Manipulation episode records:
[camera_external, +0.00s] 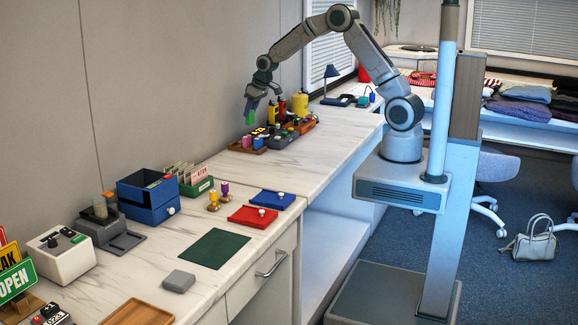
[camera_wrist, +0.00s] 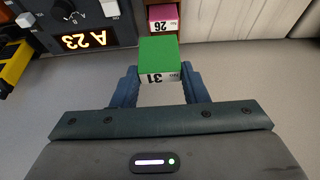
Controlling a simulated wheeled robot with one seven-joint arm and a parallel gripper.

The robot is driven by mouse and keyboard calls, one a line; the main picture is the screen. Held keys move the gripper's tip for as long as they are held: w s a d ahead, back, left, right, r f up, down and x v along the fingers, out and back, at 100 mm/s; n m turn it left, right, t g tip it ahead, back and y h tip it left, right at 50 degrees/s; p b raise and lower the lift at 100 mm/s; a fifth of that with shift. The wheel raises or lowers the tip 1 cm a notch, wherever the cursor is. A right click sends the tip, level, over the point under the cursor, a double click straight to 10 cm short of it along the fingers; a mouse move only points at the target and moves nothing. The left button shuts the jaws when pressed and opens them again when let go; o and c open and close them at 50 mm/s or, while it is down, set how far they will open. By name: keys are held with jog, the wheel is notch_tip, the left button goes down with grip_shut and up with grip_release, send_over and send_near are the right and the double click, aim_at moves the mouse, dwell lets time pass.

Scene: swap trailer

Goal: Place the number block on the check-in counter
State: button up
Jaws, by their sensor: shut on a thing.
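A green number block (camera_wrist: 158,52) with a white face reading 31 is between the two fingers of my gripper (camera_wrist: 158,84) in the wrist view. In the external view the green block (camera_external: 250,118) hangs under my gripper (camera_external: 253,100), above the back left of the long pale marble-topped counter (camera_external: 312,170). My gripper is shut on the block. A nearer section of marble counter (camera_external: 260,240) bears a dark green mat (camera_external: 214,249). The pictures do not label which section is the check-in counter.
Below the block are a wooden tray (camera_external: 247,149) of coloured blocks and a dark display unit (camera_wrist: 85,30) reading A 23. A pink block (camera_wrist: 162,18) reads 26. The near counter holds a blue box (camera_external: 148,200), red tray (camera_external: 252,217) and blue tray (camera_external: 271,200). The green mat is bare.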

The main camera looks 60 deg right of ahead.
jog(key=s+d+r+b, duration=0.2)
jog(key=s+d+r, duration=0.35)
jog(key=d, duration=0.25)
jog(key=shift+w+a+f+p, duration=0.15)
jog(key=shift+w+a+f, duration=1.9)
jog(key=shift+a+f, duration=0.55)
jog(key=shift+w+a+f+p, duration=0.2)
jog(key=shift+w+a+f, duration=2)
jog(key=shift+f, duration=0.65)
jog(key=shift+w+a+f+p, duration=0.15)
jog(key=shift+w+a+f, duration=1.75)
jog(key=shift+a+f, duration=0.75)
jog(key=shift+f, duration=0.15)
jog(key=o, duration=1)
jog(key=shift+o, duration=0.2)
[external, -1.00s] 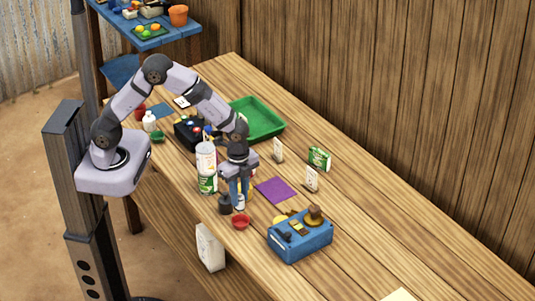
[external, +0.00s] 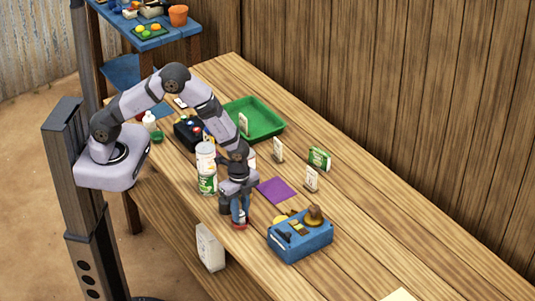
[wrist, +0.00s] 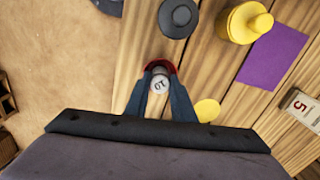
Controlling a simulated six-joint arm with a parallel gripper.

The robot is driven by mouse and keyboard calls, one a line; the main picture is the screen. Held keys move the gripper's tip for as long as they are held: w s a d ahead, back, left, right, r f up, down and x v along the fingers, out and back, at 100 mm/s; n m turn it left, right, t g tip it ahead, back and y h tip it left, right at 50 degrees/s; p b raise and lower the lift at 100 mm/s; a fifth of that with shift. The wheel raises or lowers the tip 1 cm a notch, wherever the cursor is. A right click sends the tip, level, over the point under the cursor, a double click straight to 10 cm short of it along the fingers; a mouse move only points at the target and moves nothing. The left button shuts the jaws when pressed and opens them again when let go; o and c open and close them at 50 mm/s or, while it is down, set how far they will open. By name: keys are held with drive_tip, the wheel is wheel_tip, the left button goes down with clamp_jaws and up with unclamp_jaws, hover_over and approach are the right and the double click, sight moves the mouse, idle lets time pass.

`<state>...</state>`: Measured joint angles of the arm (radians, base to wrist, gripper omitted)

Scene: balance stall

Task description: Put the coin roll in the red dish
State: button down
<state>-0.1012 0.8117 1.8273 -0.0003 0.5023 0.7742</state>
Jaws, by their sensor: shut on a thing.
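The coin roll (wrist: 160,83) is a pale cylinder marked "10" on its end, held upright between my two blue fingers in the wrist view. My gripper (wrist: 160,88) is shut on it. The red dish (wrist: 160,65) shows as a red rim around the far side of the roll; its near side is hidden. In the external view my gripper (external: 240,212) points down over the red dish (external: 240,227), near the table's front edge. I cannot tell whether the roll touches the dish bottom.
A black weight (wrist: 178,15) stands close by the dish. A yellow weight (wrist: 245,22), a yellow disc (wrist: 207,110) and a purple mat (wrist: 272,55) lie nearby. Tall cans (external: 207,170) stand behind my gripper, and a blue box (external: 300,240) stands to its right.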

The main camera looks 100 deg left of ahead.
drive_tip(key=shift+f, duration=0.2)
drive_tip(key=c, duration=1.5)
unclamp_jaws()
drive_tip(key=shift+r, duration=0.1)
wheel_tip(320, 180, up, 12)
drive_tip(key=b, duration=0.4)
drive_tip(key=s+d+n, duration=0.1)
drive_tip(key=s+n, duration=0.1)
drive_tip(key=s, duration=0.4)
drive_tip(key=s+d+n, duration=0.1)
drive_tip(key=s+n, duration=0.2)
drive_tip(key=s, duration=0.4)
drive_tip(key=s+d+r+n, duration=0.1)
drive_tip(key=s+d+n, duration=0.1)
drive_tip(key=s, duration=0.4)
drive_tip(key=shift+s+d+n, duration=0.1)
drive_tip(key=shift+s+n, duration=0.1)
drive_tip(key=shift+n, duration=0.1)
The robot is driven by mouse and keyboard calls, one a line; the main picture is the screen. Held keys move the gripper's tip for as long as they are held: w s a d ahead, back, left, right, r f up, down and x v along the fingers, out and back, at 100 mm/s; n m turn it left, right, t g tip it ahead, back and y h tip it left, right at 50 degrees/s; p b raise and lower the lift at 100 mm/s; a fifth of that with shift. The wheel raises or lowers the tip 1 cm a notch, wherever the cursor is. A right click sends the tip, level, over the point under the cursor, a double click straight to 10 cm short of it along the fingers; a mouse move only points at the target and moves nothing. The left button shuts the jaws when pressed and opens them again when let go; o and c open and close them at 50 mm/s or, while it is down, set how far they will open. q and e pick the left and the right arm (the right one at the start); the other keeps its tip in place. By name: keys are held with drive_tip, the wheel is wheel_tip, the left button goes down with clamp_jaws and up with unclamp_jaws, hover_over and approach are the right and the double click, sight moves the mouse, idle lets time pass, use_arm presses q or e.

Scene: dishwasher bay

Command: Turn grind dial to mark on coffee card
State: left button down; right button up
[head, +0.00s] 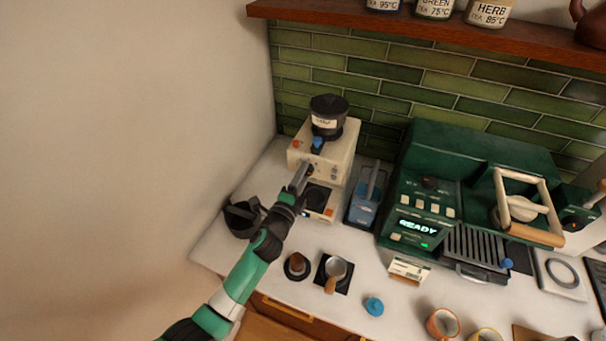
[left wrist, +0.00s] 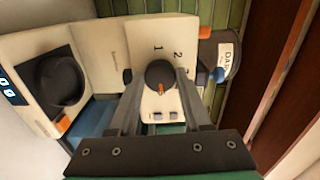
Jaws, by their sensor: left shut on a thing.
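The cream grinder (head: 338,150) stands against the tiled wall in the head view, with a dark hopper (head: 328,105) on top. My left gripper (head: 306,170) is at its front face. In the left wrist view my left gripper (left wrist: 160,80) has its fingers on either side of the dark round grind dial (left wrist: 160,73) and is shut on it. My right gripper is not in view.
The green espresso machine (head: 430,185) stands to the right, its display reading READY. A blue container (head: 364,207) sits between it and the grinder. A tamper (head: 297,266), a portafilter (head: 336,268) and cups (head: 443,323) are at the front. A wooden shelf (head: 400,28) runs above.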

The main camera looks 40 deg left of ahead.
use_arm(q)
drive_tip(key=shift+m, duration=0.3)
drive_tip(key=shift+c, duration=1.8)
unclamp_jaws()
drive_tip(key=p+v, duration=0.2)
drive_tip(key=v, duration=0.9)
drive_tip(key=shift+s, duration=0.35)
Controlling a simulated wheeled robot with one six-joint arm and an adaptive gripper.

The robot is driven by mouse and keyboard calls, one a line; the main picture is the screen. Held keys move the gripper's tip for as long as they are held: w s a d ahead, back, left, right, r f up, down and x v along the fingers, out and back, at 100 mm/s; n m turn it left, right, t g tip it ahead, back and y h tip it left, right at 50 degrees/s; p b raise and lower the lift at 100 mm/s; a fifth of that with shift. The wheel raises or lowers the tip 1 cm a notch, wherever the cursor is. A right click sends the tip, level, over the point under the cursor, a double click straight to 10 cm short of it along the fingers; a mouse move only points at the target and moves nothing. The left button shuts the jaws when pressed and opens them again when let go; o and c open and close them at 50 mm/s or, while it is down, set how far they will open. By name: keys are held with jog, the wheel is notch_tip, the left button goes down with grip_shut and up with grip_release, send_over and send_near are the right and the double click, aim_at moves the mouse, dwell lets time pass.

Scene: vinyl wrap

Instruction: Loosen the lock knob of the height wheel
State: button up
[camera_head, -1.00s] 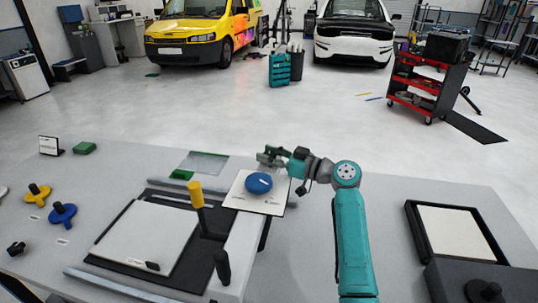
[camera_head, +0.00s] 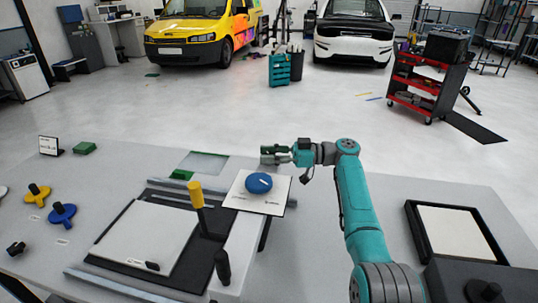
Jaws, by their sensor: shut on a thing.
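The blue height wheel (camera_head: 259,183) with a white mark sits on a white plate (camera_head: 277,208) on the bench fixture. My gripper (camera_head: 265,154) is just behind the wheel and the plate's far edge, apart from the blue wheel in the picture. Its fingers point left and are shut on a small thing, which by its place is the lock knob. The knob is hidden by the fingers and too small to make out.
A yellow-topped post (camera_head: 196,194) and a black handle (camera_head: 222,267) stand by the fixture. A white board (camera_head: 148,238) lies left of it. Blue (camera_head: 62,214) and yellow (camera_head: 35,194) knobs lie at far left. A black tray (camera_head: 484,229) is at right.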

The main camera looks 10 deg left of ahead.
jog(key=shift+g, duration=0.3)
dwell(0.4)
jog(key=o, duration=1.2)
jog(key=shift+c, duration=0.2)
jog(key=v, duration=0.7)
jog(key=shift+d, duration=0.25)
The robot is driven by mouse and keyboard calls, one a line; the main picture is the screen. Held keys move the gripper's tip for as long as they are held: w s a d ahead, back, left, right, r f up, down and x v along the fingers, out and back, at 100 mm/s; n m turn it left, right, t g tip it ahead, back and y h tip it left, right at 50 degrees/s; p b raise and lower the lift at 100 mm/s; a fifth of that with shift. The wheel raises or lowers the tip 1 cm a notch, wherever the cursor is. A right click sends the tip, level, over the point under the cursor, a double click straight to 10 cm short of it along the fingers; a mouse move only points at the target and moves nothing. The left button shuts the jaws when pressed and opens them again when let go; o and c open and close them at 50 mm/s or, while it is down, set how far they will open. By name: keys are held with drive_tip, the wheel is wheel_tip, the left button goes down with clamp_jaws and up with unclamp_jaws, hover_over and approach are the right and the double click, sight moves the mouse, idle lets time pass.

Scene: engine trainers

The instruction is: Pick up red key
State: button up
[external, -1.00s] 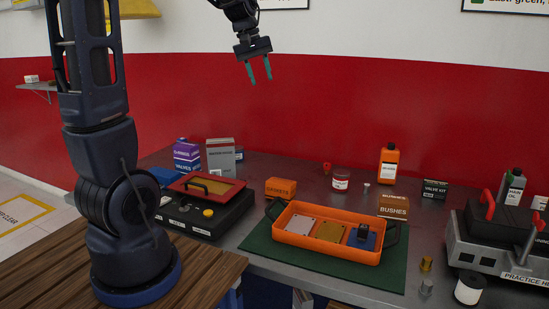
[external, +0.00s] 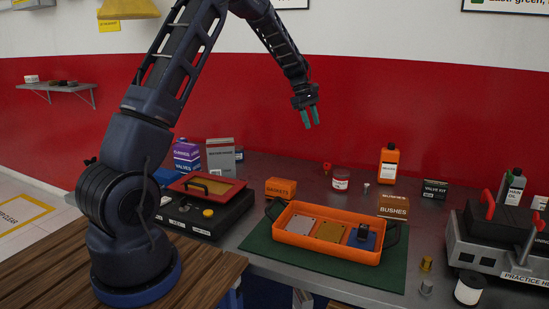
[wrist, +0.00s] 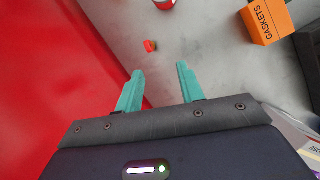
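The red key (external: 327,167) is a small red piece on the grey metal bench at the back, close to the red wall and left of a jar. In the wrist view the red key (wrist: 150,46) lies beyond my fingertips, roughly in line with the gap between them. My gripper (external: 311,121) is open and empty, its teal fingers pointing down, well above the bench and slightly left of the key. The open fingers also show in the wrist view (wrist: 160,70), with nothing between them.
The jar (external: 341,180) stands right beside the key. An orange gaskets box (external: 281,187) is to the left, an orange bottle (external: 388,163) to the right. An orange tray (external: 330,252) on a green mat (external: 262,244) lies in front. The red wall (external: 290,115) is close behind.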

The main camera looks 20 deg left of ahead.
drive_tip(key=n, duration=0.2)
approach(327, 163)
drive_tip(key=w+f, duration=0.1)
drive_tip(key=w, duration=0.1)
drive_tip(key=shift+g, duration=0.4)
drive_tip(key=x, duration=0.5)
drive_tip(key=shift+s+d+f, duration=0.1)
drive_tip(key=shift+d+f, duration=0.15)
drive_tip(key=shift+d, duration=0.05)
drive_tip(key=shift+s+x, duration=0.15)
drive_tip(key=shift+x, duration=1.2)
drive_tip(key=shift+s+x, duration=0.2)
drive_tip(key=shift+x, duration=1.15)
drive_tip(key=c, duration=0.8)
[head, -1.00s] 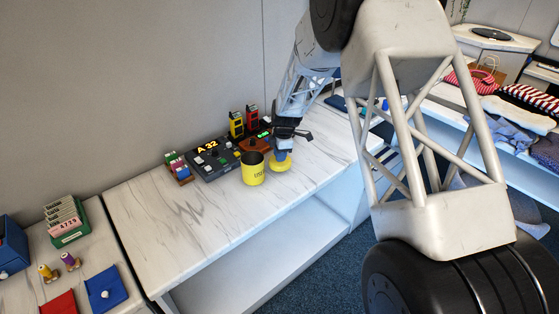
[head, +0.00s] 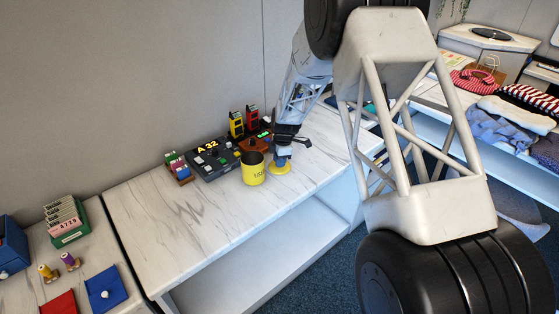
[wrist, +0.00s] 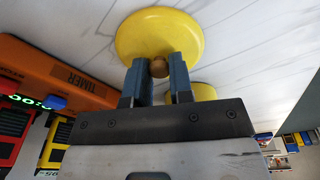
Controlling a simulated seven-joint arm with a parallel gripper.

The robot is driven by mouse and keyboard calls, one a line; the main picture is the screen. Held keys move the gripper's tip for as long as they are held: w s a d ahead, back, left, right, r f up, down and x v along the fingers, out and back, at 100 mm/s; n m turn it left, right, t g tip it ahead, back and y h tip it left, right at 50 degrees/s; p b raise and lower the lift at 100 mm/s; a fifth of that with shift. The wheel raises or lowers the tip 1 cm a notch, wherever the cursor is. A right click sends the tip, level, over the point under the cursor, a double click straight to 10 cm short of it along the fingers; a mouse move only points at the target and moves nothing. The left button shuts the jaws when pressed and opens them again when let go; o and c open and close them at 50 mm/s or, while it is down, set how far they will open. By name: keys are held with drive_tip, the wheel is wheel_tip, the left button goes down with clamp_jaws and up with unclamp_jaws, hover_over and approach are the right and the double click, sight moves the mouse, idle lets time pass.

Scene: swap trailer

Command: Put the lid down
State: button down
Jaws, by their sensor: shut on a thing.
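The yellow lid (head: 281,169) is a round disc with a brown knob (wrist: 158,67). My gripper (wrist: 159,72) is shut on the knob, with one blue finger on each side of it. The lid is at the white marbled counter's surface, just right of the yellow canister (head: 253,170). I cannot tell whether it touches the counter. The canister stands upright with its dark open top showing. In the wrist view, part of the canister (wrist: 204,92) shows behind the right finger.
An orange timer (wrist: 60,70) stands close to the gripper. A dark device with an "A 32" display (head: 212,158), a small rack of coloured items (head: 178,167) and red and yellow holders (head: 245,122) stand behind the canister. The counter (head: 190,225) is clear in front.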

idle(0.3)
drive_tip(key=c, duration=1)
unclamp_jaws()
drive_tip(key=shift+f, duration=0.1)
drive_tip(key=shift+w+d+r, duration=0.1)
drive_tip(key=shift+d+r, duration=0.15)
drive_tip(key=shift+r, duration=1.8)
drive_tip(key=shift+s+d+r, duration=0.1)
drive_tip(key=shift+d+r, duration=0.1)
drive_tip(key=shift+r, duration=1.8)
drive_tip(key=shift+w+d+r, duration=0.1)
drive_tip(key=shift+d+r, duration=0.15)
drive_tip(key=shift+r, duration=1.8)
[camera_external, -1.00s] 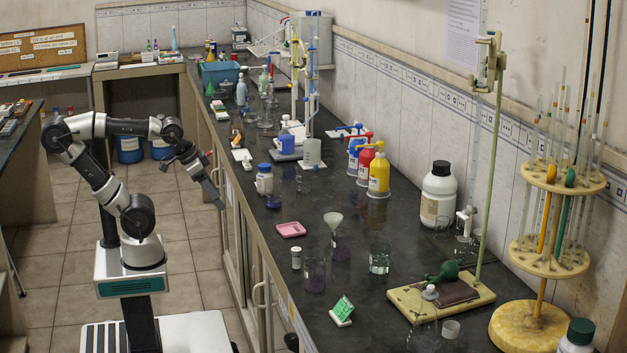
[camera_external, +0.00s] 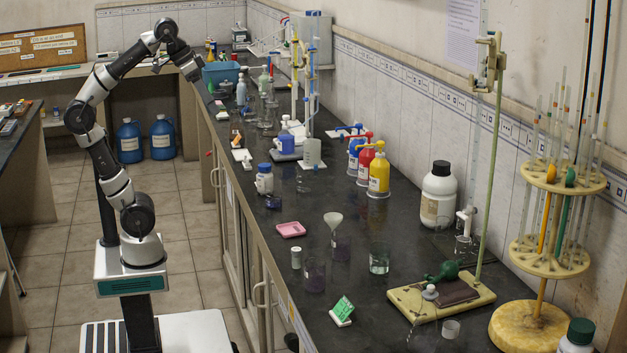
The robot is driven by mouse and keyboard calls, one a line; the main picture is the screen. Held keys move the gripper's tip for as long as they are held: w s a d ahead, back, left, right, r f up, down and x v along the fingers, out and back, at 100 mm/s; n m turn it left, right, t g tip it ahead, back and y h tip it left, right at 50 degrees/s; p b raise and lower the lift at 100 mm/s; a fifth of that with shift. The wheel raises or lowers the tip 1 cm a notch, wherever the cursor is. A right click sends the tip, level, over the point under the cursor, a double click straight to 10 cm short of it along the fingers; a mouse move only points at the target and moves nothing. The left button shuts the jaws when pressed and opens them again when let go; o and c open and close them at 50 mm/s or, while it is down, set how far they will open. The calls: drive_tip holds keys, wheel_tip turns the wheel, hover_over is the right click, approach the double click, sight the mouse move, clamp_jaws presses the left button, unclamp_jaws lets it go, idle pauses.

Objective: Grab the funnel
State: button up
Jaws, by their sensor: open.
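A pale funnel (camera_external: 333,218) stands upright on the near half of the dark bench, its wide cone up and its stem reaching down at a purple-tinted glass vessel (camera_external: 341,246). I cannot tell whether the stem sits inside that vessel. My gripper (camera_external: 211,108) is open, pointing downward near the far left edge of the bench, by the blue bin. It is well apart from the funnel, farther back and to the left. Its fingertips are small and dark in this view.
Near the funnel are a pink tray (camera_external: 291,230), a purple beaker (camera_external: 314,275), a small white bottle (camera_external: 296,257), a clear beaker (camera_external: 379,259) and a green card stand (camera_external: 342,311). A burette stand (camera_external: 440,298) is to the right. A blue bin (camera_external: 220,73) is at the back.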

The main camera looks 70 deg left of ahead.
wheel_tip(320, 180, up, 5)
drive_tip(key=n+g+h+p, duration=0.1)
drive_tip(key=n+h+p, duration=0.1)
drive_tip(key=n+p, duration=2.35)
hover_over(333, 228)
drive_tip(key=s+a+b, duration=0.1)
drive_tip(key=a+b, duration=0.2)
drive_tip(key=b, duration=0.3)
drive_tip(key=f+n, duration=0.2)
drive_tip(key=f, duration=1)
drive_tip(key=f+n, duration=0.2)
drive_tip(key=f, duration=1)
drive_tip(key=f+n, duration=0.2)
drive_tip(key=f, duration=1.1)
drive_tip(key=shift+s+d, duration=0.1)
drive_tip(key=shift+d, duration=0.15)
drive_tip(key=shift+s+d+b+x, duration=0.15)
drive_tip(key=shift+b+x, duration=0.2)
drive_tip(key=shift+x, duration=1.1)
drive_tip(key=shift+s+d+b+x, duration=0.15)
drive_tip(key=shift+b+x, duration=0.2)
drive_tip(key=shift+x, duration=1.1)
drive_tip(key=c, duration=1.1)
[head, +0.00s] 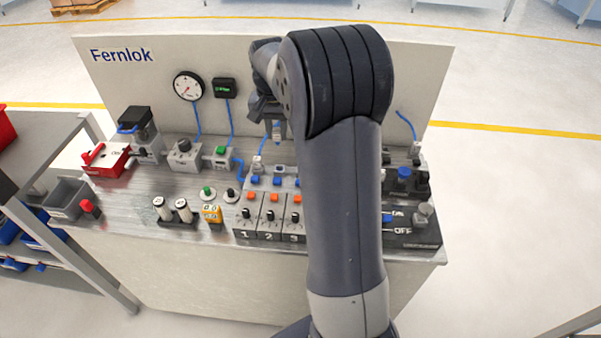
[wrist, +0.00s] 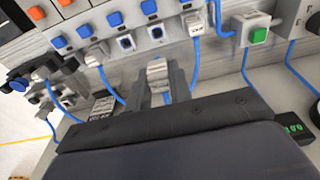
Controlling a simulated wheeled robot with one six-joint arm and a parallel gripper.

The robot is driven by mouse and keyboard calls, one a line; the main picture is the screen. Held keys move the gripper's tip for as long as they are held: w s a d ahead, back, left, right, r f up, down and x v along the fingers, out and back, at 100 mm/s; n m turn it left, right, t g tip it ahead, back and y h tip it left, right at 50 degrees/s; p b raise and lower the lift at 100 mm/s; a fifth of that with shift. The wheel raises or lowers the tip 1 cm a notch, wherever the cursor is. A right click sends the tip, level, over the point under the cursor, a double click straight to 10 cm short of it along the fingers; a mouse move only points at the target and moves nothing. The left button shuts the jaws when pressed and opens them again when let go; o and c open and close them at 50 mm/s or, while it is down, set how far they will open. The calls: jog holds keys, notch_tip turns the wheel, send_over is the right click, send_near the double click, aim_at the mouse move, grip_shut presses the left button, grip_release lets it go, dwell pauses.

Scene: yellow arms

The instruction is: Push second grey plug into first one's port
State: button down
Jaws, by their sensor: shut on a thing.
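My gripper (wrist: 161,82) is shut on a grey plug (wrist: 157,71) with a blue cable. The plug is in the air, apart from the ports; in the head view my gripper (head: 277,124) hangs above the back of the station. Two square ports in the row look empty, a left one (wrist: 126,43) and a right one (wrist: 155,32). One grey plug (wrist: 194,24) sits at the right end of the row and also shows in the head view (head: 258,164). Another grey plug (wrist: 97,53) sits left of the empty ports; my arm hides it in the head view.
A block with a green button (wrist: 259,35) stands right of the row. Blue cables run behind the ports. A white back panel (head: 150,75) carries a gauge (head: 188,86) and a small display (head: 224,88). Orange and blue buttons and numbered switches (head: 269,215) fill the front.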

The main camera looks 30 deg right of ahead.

__Exercise task__.
Exactly and only the lines from the line with "Instruction: Loosen the" to the line with "[camera_head, +0.00s]", both ends included, should be echoed. Do not carry over the pictures.

__Solution to the problem__.
Instruction: Loosen the lock knob of the height wheel
State: button up
[camera_head, -1.00s] 
[camera_head, +0.00s] 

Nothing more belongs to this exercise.